If navigating the directory system is still difficult for you, then read this tutorial and practice. Running pwd and knowing how to use cd and tab-auto-completion should become second nature to you.

The routine

Everytime you make a change or finish some code, and you want to commit/save a copy to your Github repo, just go through these steps:

# Just make sure you're in the ~/compciv directory
cd ~/compciv
# Make sure there aren't a bunch of files that you don't want to commit
git status
# Add your changes
git add --all
# Do a commit
git commit -m 'some message'
# Now push; this syncs with Github.com
git push

Caveats

If you've created a new directory but it's otherwise empty (and a data-hold/ won't count as existing, since it's in .gitignore), then doing git add/commit/push may have no effect. So just create an empty file in that directory, if you're keen on having it show up on Github.

Installing Git and working with Github

This is a quick tutorial to show you how to:

Create a repo on Github
Make changes to that repo via Github's web interface
Clone that repo to your home folder on corn.stanford.edu
Make changes to that corn clone
Push those changes from corn.stanford.edu to Github

Quick notes

For the purposes of this tutorial, I'm assuming you've already created a Github account. The username in the examples wil be something like "hello-stanford". Replace with your own Github username to follow along.

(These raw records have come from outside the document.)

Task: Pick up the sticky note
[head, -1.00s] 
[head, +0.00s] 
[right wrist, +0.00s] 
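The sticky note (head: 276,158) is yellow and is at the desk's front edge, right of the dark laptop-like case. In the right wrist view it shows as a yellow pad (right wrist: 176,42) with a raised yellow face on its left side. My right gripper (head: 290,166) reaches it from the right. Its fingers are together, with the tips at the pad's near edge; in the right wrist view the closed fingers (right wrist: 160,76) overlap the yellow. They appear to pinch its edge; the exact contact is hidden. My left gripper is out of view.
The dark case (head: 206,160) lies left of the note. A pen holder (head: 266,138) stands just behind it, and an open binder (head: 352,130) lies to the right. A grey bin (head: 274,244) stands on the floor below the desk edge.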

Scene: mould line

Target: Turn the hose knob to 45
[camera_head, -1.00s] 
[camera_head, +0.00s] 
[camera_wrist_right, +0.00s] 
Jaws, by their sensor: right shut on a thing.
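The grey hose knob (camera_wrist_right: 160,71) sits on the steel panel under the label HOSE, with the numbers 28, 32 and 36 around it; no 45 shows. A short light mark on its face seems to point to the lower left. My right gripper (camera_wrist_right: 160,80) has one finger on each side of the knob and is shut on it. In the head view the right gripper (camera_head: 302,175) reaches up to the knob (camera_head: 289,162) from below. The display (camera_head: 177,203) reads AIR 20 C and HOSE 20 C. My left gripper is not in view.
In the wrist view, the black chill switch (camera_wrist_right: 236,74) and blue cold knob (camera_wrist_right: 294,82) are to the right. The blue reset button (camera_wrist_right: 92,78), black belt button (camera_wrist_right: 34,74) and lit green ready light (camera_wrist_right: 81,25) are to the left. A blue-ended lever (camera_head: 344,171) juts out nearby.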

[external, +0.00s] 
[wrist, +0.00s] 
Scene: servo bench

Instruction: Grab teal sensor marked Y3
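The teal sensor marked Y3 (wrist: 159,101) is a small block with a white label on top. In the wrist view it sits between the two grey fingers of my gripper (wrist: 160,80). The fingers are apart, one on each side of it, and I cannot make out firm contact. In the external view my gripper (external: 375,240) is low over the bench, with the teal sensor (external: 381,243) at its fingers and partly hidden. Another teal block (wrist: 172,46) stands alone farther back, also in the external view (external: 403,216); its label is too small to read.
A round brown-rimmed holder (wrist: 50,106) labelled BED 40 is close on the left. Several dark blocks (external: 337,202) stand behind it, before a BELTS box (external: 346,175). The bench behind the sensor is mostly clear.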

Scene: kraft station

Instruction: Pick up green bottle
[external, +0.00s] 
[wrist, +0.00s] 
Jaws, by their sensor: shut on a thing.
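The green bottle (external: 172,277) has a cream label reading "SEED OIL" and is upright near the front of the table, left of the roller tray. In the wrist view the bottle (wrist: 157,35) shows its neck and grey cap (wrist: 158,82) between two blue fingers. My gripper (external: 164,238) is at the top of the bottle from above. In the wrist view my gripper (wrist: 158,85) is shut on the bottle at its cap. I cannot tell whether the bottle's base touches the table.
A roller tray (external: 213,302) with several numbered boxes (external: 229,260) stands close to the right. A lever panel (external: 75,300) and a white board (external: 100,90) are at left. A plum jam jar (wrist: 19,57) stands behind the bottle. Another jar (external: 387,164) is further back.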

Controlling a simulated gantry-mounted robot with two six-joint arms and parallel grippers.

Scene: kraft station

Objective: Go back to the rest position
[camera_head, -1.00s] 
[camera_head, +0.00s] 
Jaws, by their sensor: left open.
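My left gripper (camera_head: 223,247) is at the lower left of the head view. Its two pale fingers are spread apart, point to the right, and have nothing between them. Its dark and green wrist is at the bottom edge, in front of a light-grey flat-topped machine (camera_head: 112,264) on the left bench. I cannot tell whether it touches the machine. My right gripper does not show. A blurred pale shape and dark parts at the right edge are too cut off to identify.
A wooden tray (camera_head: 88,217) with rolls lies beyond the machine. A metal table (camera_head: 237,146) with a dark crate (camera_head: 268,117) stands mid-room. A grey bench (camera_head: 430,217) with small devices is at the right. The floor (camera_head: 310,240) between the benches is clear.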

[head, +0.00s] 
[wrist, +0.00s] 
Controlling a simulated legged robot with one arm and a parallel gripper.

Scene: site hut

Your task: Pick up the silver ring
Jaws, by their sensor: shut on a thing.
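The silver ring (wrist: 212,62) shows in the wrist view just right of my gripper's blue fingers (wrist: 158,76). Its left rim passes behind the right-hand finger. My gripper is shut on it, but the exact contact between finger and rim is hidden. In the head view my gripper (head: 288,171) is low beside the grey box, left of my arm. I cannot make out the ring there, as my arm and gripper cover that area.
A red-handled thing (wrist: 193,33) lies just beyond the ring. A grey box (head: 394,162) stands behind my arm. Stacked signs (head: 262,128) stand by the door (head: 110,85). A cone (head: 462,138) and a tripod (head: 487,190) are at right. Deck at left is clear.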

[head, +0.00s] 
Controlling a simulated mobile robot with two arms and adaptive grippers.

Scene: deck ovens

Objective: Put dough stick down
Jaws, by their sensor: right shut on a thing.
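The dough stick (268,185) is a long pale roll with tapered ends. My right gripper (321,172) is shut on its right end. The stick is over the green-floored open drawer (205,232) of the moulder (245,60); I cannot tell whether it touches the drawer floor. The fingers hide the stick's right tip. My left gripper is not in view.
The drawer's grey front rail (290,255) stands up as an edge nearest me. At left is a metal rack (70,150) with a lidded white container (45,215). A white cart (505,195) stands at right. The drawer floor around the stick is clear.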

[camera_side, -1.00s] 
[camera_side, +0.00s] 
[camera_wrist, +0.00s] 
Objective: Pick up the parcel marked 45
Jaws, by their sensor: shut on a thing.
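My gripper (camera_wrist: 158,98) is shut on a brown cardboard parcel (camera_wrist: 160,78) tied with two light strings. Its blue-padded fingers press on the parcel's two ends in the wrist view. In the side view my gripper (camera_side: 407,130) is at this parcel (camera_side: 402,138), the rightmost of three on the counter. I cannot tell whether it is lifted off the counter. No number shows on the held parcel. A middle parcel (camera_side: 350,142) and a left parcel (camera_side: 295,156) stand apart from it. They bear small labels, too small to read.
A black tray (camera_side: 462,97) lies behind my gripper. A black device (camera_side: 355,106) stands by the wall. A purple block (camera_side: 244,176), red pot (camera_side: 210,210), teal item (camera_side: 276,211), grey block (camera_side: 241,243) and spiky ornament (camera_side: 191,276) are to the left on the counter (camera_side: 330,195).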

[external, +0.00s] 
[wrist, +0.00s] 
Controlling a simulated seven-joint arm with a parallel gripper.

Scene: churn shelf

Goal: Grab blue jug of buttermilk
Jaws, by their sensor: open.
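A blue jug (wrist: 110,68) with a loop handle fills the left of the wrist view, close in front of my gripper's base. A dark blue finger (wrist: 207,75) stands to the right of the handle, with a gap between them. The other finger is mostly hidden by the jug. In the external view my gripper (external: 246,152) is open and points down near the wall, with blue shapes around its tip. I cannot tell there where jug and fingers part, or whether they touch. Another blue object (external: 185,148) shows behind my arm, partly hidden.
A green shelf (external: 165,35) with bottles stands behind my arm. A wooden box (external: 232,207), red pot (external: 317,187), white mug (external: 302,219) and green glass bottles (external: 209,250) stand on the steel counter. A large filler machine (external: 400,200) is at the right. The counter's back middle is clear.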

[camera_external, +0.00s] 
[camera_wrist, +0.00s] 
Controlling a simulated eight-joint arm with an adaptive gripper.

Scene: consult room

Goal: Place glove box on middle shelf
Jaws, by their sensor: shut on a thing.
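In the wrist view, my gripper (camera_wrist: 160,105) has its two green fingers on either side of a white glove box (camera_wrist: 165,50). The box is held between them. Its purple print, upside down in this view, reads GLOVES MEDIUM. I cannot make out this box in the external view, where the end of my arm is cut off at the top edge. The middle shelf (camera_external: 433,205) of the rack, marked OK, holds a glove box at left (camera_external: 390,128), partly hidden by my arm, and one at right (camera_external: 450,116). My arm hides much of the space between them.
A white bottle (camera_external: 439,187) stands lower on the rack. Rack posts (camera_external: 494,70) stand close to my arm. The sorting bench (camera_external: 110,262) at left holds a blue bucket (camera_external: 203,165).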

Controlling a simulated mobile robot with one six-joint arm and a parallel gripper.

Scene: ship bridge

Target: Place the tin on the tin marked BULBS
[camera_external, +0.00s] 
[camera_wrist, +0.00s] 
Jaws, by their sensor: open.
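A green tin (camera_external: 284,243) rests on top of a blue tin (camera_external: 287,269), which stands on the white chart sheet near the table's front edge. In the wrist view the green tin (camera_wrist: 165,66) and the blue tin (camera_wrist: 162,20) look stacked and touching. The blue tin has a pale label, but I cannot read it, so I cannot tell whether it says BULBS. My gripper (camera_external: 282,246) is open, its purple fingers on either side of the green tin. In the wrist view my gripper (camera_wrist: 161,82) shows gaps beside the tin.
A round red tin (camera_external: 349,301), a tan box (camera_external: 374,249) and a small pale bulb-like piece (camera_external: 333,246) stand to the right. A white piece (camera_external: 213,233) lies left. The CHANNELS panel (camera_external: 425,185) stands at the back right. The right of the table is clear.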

Your Github account homepage, if your username is "hello-stanford", will exist at: https://github.com/hello-stanford

To complete this tutorial, you will have had to successfully authenticate your corn.stanford.edu account with Github, via SSH keypair authentication, as described in the (Setup Prep homework). Let me know if you had issues with the "Generating a SSH key" step.

About git and Github

A common mistake is to conflate the git software with the Github web service. We are using both, and the differences won't be important for the scope of this class.

But here's some quick background of git and Github and their relevance to your work in this class.

What is git

git is a distributed version-control software developed by Linus Torvalds (of Linux fame). If you can imagine that most complex software projects involve a group of programmers, then you can assume that at some point, one programmer will change a file that someone else is currently working on. If you've ever tried collaboratively writing a group paper, then you can imagine the chaos that ensues, and all the backups and precautions you have to take to prevent accidental edits and overwrites.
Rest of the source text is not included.